Filling those new niches, musical genres started splintering, too. There would be not just rock but pop-rock, hard rock, blues-rock, heavy metal, and eventually punk rock and new wave; not just soul but funk and smooth soul and vocal-group soul; not just jazz but smooth jazz and jazz-rock fusion. The roster of Columbia Records and its growing number of associated labels mirrored that diversity, becoming especially strong with singer-songwriters — Billy Joel, Phoebe Snow, Bill Withers, James Taylor—and in soul music with groups like Earth, Wind & Fire, the Isley Brothers, Labelle, and, in the mid-1970s, the Jacksons (including Michael).
Musicians, meanwhile, were growing more self-conscious about fame, and about the public images that Hunstein's work would provide for them.
Sunglasses grew larger; backstage access dwindled. The casual, approachable, behind-the-scenes images of musicians at work that Hunstein offered in the 1950s and 1960s were rarer. They were giving way to the costumed and posed. Though Hunstein still found opportunities for imposed shots, he also played up his formal portraiture, which offered different photographic messages. The costumes, in the madcap efflorescence of 1970s fashion, became flashier, more theatrical. Musicians were becoming glittering emissaries of celebrity, sci-fi apparitions, rhinestone cowboys and cowgirls. Fewer pop stars pretended to be everyday people; they aspired to be icons.

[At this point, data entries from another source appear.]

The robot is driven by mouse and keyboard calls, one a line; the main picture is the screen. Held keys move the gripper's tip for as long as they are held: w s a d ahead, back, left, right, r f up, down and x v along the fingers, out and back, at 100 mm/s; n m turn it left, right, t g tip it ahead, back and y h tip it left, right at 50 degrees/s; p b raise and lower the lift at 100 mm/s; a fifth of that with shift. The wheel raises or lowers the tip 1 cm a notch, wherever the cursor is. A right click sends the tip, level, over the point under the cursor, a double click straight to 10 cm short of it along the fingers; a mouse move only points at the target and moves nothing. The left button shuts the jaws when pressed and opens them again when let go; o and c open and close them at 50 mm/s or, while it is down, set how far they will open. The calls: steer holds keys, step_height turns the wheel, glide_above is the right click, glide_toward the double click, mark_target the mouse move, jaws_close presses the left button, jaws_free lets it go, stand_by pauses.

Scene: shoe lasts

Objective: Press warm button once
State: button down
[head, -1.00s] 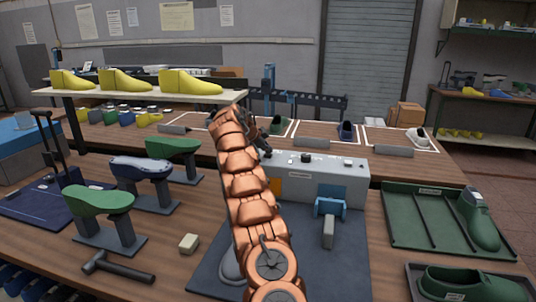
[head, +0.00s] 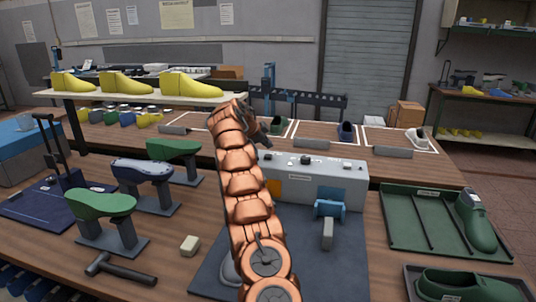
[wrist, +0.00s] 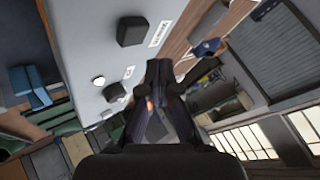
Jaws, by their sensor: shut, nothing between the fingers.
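The grey machine (head: 335,183) stands on a dark mat on the bench, with small dark controls (head: 305,159) along its top. In the wrist view its pale panel (wrist: 95,40) fills the left, with a large black button (wrist: 132,31), a smaller black one (wrist: 114,92) and a round white spot (wrist: 98,80). A white label (wrist: 160,33) sits by the large button; I cannot read which is the warm button. My gripper (wrist: 158,72) is shut and empty, its tips close to the panel's edge; contact cannot be told. In the head view my arm mostly hides it.
A blue clamp part (head: 330,208) is on the machine's front. Green and blue lasts on stands (head: 103,205) and a hammer (head: 120,270) are at left. A green tray (head: 408,232) with a green shoe is at right. A shelf of yellow lasts (head: 190,82) stands behind.

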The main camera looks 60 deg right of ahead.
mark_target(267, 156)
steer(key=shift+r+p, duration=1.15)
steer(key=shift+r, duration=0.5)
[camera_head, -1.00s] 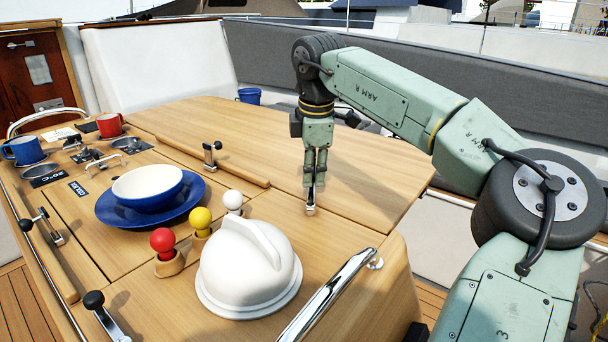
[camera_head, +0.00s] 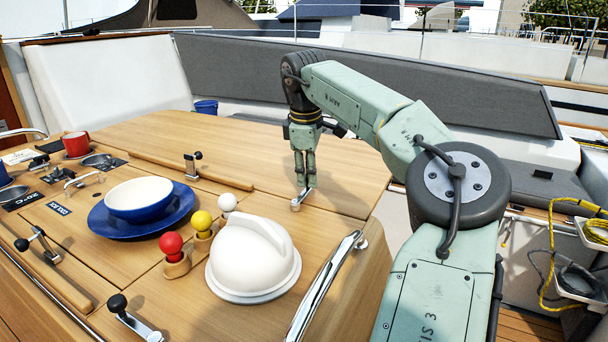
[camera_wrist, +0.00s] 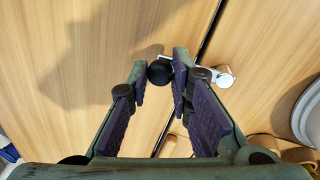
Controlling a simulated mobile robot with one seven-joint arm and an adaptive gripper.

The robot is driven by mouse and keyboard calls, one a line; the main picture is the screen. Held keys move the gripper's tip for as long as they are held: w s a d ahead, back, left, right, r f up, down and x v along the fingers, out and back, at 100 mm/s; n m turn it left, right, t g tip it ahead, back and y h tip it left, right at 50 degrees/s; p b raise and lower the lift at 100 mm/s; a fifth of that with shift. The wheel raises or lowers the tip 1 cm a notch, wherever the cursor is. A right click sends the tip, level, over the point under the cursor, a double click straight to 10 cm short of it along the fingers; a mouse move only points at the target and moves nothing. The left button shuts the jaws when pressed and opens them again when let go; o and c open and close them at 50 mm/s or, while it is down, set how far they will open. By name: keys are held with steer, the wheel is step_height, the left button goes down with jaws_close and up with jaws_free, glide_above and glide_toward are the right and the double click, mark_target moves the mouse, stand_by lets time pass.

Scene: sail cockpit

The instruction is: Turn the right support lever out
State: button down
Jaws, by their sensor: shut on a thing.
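The right support lever (camera_head: 298,202) is a small silver lever on the wooden table top, near its right end. In the wrist view, its black ball knob (camera_wrist: 160,73) sits between my fingertips, and its silver arm (camera_wrist: 196,66) runs right to a round pivot (camera_wrist: 225,77) beside a dark seam. My gripper (camera_head: 306,183) points down and is shut on the knob; in the wrist view the pads of my gripper (camera_wrist: 163,66) stand on both sides of it. In the head view my fingers hide the knob. Another black-knobbed lever (camera_head: 192,166) stands further left by a wooden rail.
A white dome (camera_head: 253,260), a chrome handrail (camera_head: 325,285) and red (camera_head: 171,246), yellow (camera_head: 202,222) and white (camera_head: 228,202) knobs stand in front of my gripper. A bowl (camera_head: 140,199) on a blue plate is left. The table behind my gripper is clear.

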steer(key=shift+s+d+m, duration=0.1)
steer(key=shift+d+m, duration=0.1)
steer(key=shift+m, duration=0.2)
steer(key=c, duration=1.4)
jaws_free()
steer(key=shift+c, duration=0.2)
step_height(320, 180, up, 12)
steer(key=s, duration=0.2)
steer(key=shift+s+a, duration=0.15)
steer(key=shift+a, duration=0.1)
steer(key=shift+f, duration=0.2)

Hunstein brought his lighting and compositional skills to these images, his sense of geometry and depth. Yet he also, clearly, brought the same sense of observant rapport he'd brought to Glenn Gould or Duke Ellington: the sense that photographer and musician were doing a job together. These performers aren't distant, unapproachable stars. They're fellow humans, caught in a shared moment.”